A legislação processual é outro fator ensejador da demora na prestação jurisdicional. Com as lacunas da lei, abre-se um leque de possibilidades interpretativas para os operadores do direito. Por um lado, temos os advogados que utilizam qualquer brecha processual para recorrer da decisão que lhe foi contrária – conforme já exposto no capítulo segundo, num simples processo há a possibilidade de interpor até 120 recursos, na maioria das vezes meramente protelatórios.
O exagero de recursos que o Poder Judiciário oferece permite que hoje um litigante na área cível, criminal ou demais, possa percorrer, em tese, quatro instâncias jurisdicionais antes de alcançar o julgamento definitivo da questão, podendo esperar até dez anos para ter concluso seu processo, fator que desestimula quem realmente precisa da Justiça. [63]
Segundo relatório fornecido pela Assessoria Especial da Presidência do Tribunal Regional Federal da 5ª Região, este Tribunal composto por quinze desembargadores federais, tinha até o final de dezembro de 2003, 97.859 processos em tramitação. No mesmo ano, segundo dados da Subsecretaria de Execução Judicial e Estatística, o Superior Tribunal de Justiça teve 228.373 processos registrados e distribuídos.
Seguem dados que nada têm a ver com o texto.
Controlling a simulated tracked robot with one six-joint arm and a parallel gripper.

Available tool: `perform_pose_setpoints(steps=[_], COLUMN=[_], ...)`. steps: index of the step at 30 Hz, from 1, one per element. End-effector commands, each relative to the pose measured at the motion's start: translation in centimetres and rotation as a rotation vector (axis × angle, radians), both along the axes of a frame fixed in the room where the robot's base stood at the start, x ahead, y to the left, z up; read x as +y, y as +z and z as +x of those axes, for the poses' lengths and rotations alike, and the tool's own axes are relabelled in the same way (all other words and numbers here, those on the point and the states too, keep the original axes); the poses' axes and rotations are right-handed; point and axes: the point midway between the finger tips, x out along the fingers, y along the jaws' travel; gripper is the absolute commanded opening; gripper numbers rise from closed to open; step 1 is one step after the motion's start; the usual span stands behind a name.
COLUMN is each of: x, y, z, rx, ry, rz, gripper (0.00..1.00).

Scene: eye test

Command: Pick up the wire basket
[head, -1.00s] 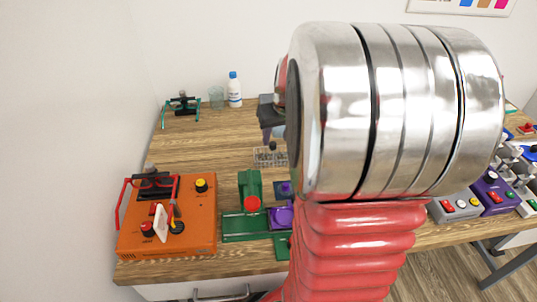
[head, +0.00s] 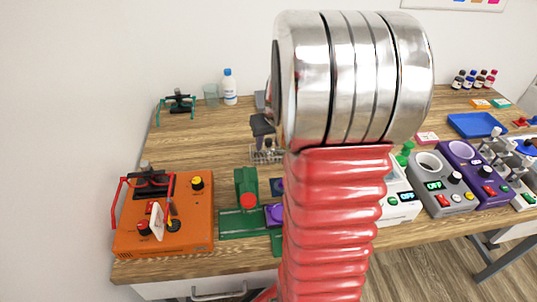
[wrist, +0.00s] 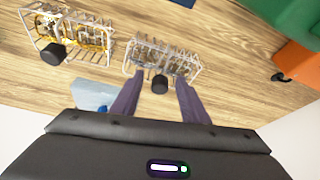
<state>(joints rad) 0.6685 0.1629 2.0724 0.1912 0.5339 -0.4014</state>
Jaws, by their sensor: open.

O Supremo Tribunal Federal – a suprema corte brasileira – já passou dos 200.000 processos. Este número indecente de recursos no STF dá-se pelo atual sistema recursal brasileiro e pelo interesse que tem o Poder Público na demora da justiça, já que este responde por aproximadamente 80% dos processos que tramitam no Brasil. [64] O Estado é o maior cliente do Poder Judiciário brasileiro, o que agrava a situação da morosidade, haja vista a previsão processual que concede a este poder prazos especiais.
Cabe ao magistrado repudiar e punir a utilização das lacunas processuais com o fito de protelar a demanda. Os recursos são muitas vezes utilizados para postergar a solução do litígio, tendo em vista a extensão e abrangência que foi dada pelo próprio legislador a este instituto processual.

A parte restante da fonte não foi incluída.